In response to the 2016 charges, Mr. Wakulich brought several motions including a motion requesting dismissal of the charges claiming double jeopardy and raising a limitations defence as well as a separate motion requesting dismissal of the charges based on res judicata, the expiration of a limitations period, and a defence under the Green Energy Act, 2009, S.O. 2009, c. 12, Sch. A. The former motion was dismissed by Justice of the Peace Bisson, while the latter was dismissed by Justice of the Peace Froese who noted the issues raised had previously been dealt with. In May 2017, Mr. Wakulich filed an application in Superior Court which he subsequently amended, seeking various relief including certiorari and mandamus. He also sought an extension of time to appeal the decision of Justice of the Peace Bisson.
Section 140(1) of the Provincial Offences Act permits the Superior Court of Justice “to grant any relief in respect of matters arising under this Act that the applicant would be entitled to in an application for an order in the nature of mandamus, prohibition, or certiorari.” In his decision on Mr. Wakulich’s application, Justice Maddalena observed that relief in the nature of certiorari requires evidence of “a substantial wrong or miscarriage of justice”, pointing to section 141(4) of the Provincial Offences Act, which states:
On an application for relief in the nature of certiorari, the Superior Court of Justice shall not grant relief unless the court finds that a substantial wrong or miscarriage of justice has occurred, and the court may amend or validate any decision already made, with effect from such time and on such terms as the court considers proper.
Justice Maddelana noted out that the applicant has the onus of proof to demonstrate a substantial wrong or miscarriage of justice that would justify the court applying the prerogative writs and writs of mandamus and certiorari.
The Court of Appeal for Ontario’s judgment in R. v. 1353837 (2005), O.R. (3d) 401, 2005 CanLII 4189 (ON CA) was cited for the principle that “the court should refuse a judicial review midway though a process except in the most blatant and clearest of cases to maintain the integrity of the judicial process and not to fragment proceedings.” Ultimately, Mr. Wakulich’s application for orders in the nature of certiorari and mandamus were dismissed.
With respect to Mr.
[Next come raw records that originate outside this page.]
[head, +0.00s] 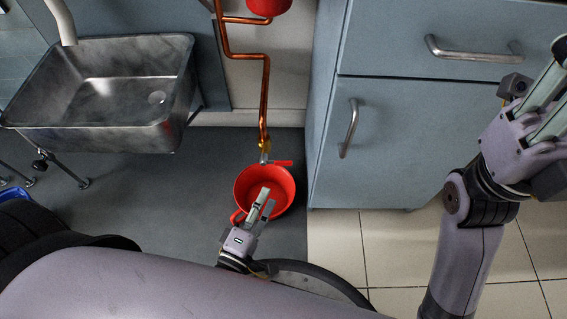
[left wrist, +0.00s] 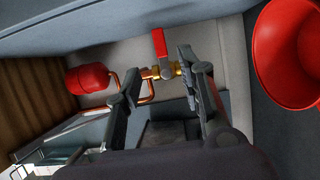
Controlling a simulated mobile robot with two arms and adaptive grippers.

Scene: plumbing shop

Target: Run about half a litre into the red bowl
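The red bowl (head: 282,190) is under the tap on the dark floor, its handle at the lower left. It also shows at the right edge of the left wrist view (left wrist: 288,52). No water can be made out in it. The brass tap (head: 265,148) ends the copper pipe and has a red lever (head: 283,163). In the left wrist view the tap (left wrist: 165,72) appears between my fingertips, its lever (left wrist: 160,45) pointing up. My left gripper (head: 268,199) is open and empty, overlapping the bowl's near side. My right gripper (head: 553,80) is open and empty at the right.
A steel sink (head: 95,110) is at the left. A blue-grey cabinet (head: 400,150) stands right of the tap, with a drawer handle and a door handle sticking out. A red vessel (head: 268,6) is on the pipework above. The tiled floor (head: 410,250) at the lower right is clear.

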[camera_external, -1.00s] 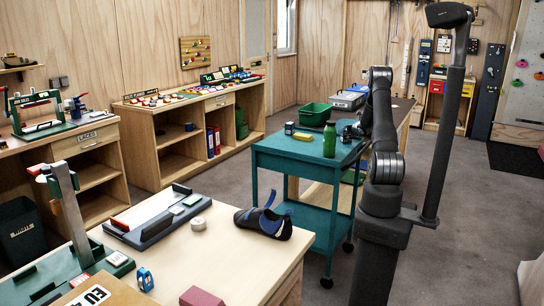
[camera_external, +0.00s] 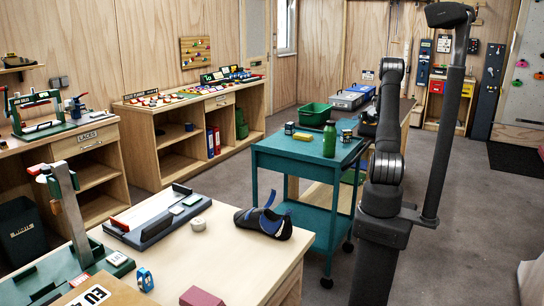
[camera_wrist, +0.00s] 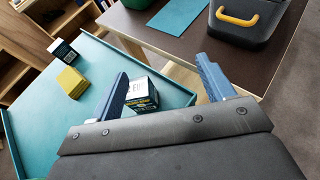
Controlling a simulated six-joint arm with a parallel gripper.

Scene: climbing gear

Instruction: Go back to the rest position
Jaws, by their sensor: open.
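My gripper (camera_wrist: 160,88) is open, with its two blue fingers spread apart at the cart's far edge in the wrist view. A small dark box with a pale label (camera_wrist: 143,95) shows between the fingers and rests on the teal cart (camera_wrist: 40,110). I cannot see either finger gripping it. In the external view my arm stands at the right, folded upward, with its wrist end behind the cart's right side and partly hidden by my own links. The same box (camera_external: 346,135) sits near the cart's right edge there.
A yellow block (camera_wrist: 71,82) and another small box (camera_wrist: 62,51) stand on the cart, with a green bottle (camera_external: 329,139). A workbench with a shoe (camera_external: 262,222) is in front.

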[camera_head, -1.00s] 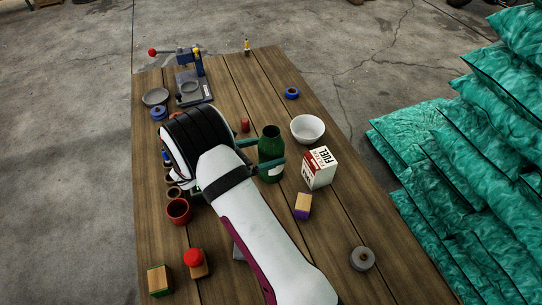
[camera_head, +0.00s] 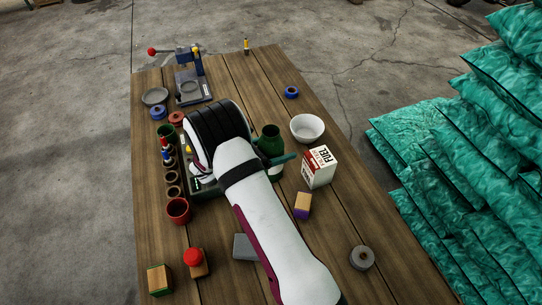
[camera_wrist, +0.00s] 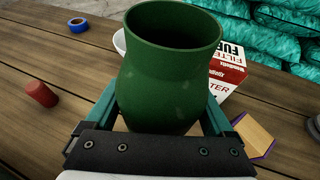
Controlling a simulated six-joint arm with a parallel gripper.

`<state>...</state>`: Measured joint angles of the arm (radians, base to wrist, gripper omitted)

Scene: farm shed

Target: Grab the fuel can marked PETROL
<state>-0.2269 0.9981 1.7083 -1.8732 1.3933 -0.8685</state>
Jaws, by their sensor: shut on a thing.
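No lettering reading PETROL can be made out in either view. A dark green, wide-mouthed vessel (camera_head: 270,135) stands upright on the wooden table, partly behind my arm in the head view. A patch of white label shows low on it, too small to read. In the wrist view the green vessel (camera_wrist: 165,70) fills the middle, its round open mouth towards the camera. My gripper (camera_wrist: 160,106) is shut on its body, with one teal finger on each side. The head view shows one finger reaching past the vessel's right side. The vessel's base is hidden.
Close right of the vessel stands a red-and-white FUEL FILTER carton (camera_head: 319,168). A white bowl (camera_head: 307,128) is behind it and a wood-and-purple block (camera_head: 302,204) in front. Several small cups, including a red one (camera_head: 178,210), line the left. The table's (camera_head: 325,240) front right is mostly clear.

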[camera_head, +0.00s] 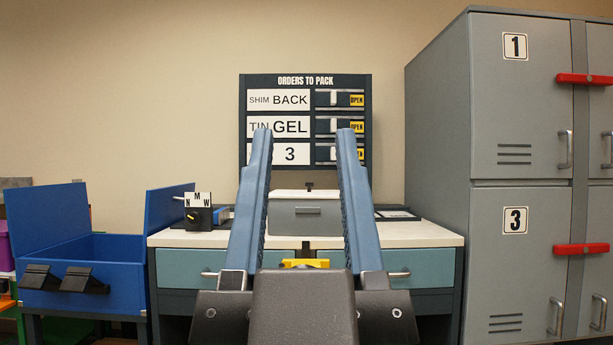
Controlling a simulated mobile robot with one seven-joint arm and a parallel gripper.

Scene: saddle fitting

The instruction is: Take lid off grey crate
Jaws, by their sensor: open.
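The grey crate (295,222) stands on the white bench top, with a handle on its front face. Its pale lid (291,193) lies on top, with a small dark knob (309,186) near its middle. My gripper (304,140) fills the middle of the view, its two long blue fingers wide apart and empty. The fingers appear on either side of the crate in the picture and hide its side edges. I cannot tell how far the crate is beyond them.
The bench (420,232) has teal drawers. A blue box (110,290) with raised flaps stands at left. A dial marked N, M, W (197,212) sits on the bench's left. Grey lockers (440,150) rise at right. An orders board (305,82) hangs behind.

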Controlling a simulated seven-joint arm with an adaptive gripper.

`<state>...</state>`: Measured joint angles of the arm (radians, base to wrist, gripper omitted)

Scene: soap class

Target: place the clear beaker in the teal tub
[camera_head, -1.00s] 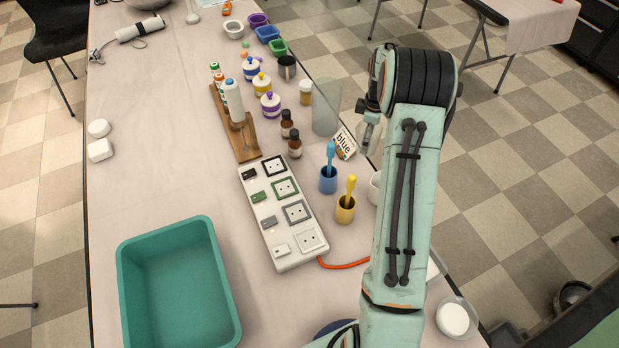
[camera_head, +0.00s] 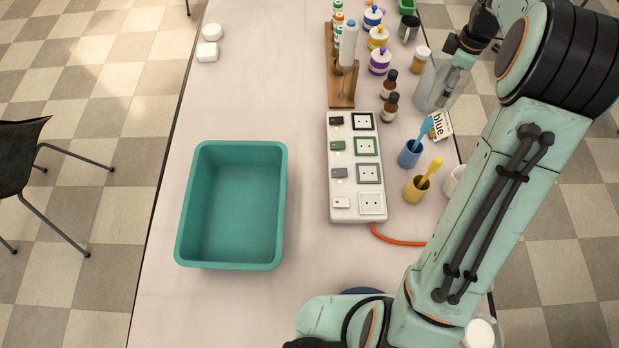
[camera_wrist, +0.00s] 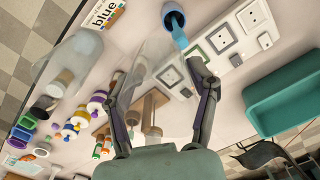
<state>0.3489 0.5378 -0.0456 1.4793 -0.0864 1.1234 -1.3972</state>
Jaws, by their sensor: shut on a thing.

Wakulich’s request to extend the time to appeal the decision of Justice of the Peace Bisson, the applicable section 116(1) of the Provincial Offences Act states:
Where a proceeding is commenced by information under Part III, the defendant or the prosecutor or the Attorney General by way of intervention may appeal from, (a) a conviction; (b) a dismissal; (c) a finding as to ability, because of mental disorder, to conduct a defence; (d) a sentence; or (e) any other order as to costs.
Based on a plain reading of the Act, in the context of proceedings under Part III of the Act, Justice Maddalena held that “there should be no appeal under the circumstances from the interlocutory order of Justice of the Peace Bisson.” Mr. Wakulich was found to be seeking to argue his motions a second time, which would amount to an abuse of process contrary to the interests of the administrations of justice.
The Superior Court decision in this case makes it clear that an appeal or review of an interlocutory decision of a provincial court judge or justice of the peace will not be permitted in a case unless it can be demonstrated that there was a substantial wrong or miscarriage of justice. This is akin to the administrative law jurisprudence showing an unwillingness to consider applications to review or appeal decisions or processes before the entire administrative process has come to a final conclusion. The Wakulich v. Niagara Peninsula Conservation Authority does not provide guidance on what situations might amount to a substantial wrong or miscarriage of justice, but given the similarities, the administrative law jurisprudence may be helpful by analogy. The Wakulich decision makes it abundantly clear that the courts will shut the door on efforts to re-litigate the same issue.